E se il primo inquinatore pro-capite al mondo non si muove, figuriamoci cosa sceglierà di fare il Governo cinese o quello indiano, che se dal punto di vista delle emissioni totali si piazzano tra i primi posti, così non è se si conteggia per abitante.
Lo stallo è evidente. Ma è anche rischioso. Perchè lo scivolone di Copenhagen ha raffreddato le speranze, mentre l'Accordo omonimo ha messo in discussione la base di ogni processo multilaterale: il consenso e la trasparenza.

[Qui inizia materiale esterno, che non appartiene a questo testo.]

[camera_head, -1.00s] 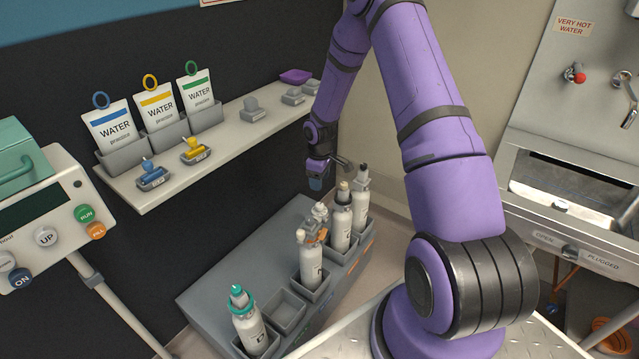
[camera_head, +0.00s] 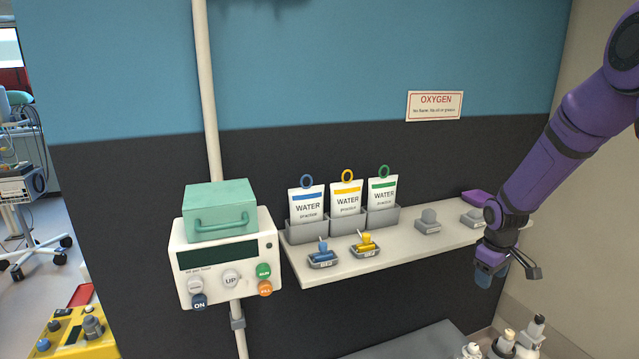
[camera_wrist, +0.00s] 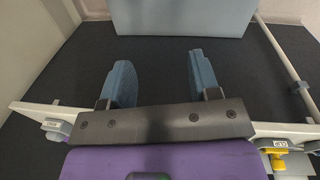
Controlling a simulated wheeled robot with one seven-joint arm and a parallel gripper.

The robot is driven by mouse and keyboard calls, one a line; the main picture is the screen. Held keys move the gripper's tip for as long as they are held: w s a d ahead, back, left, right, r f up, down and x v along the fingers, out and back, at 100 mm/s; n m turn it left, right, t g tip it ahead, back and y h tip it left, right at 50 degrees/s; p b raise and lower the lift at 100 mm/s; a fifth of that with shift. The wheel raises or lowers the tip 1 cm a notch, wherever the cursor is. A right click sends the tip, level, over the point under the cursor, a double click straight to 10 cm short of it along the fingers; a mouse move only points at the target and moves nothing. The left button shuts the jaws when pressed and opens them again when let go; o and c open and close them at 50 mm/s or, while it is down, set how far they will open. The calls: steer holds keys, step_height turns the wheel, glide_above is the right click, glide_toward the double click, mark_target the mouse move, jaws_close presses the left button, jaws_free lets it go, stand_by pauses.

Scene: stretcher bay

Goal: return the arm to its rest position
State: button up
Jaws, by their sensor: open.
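My purple arm (camera_head: 563,143) reaches in from the right edge of the head view. My gripper (camera_head: 491,274) hangs at its end, pointing down, in front of the right part of the wall shelf (camera_head: 400,243) and above the bottles. In the wrist view, my gripper (camera_wrist: 157,85) shows two blue fingers spread wide apart with nothing between them.
Bottles (camera_head: 503,343) stand below my gripper. A pump with buttons (camera_head: 228,262) is on a pole at left. An oxygen sign (camera_head: 434,105) hangs on the wall.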

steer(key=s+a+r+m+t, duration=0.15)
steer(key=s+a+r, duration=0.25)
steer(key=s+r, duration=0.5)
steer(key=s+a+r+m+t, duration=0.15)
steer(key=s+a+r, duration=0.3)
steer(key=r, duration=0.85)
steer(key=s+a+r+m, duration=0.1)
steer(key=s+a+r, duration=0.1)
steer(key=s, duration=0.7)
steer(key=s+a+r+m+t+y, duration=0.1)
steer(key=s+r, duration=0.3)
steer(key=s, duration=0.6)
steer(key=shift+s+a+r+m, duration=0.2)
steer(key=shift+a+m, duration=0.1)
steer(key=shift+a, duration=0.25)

A Cancun il mondo si giocherà in primis proprio la credibilità di un percorso partecipato, l'unico possibile per affrontare un problema che non ha confini, proprio perchè l'anidride carbonica emessa non si ferma al confine di stato, ma condivide il suo potere radiativo con tutti. E se la speranza di un accordo legalmente e operativamente vincolante per il post-Kyoto viene spostata al Sudafrica nel 2011, questo obiettivo sarà tanto raggiungibile quanto a Cancun si faranno passi avanti nell'avvicinamento reciproco. Non è un gioco di scacchi, perchè il tempo sta passando e niente come l'emissione di gas climalteranti ed i progressivi cambiamenti atmosferici assomiglia di più alla sabbia di una clessidra che si sta gradualmente esaurendo.

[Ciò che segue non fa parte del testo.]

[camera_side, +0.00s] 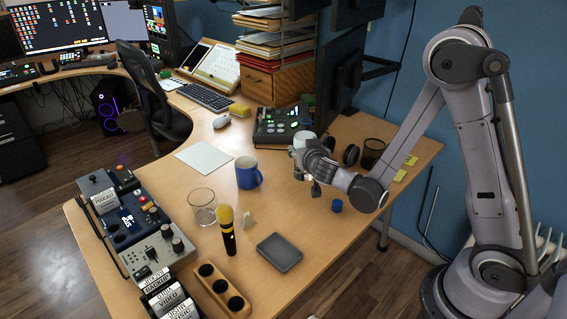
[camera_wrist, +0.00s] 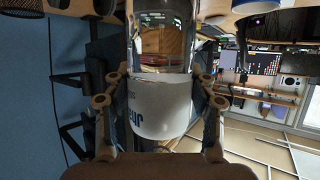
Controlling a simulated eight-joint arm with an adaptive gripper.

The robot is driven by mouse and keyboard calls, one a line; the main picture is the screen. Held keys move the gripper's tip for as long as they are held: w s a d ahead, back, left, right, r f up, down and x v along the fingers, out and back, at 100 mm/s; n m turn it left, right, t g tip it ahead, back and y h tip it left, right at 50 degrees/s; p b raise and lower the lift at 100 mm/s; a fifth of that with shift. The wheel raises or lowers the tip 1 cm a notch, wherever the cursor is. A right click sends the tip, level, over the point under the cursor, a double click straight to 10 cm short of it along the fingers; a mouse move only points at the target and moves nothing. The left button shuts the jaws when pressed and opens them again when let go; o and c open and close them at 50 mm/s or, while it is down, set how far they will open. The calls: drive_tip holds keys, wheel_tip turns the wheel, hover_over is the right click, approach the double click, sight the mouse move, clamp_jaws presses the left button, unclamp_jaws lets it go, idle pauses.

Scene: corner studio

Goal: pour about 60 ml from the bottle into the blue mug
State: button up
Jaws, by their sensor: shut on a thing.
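My gripper (camera_side: 305,168) is shut on the bottle (camera_wrist: 160,100) and holds it above the desk, to the right of the blue mug. In the wrist view the bottle lies between the two fingers, with a clear part above and a white, rounded part with dark lettering below. In the side view a small pale part of the bottle (camera_side: 303,140) shows above the fingers; the gripper hides most of the rest. I cannot tell its exact tilt or liquid level. The blue mug (camera_side: 248,173) stands upright on the desk, apart from the bottle; its inside is mostly hidden.
A grey tray (camera_side: 279,252) and a small blue cylinder (camera_side: 337,205) are nearer the right edge. A dark cup (camera_side: 373,153) stands behind my wrist. Audio gear (camera_side: 130,230) lines the left edge.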

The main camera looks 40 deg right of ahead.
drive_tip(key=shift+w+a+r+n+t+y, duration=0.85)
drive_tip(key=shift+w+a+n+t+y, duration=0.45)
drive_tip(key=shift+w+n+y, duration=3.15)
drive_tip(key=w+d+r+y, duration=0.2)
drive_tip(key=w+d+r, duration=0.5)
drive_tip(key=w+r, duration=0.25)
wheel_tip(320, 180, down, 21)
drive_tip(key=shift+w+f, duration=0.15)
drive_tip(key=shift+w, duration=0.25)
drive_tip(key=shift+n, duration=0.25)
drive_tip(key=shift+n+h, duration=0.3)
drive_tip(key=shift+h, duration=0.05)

I documenti sul tavolo saranno diversi. Primo fra tutto il finanziamento per il clima. E' di pochi giorni fa la presa di posizione dei principali fondi di investimento pubblici e privati, che chiedevano certezze sulle risorse da impiegare per l'adattamento al cambiamento climatico. Si chiedono a gran voce più di 500 miliardi di dollari all'anno entro il 2020 (il G77, i Paesi insulari e dell'Alba in realtà chiesero a Copenhagen almeno 600 miliardi), ma il tira molla negoziale deciderà sì e no su 30 miliardi entro il 2012 e 100 all'anno entro il 2020. Da capirne provenienza e gestione, con la Banca Mondiale dietro la porta ad aspettare.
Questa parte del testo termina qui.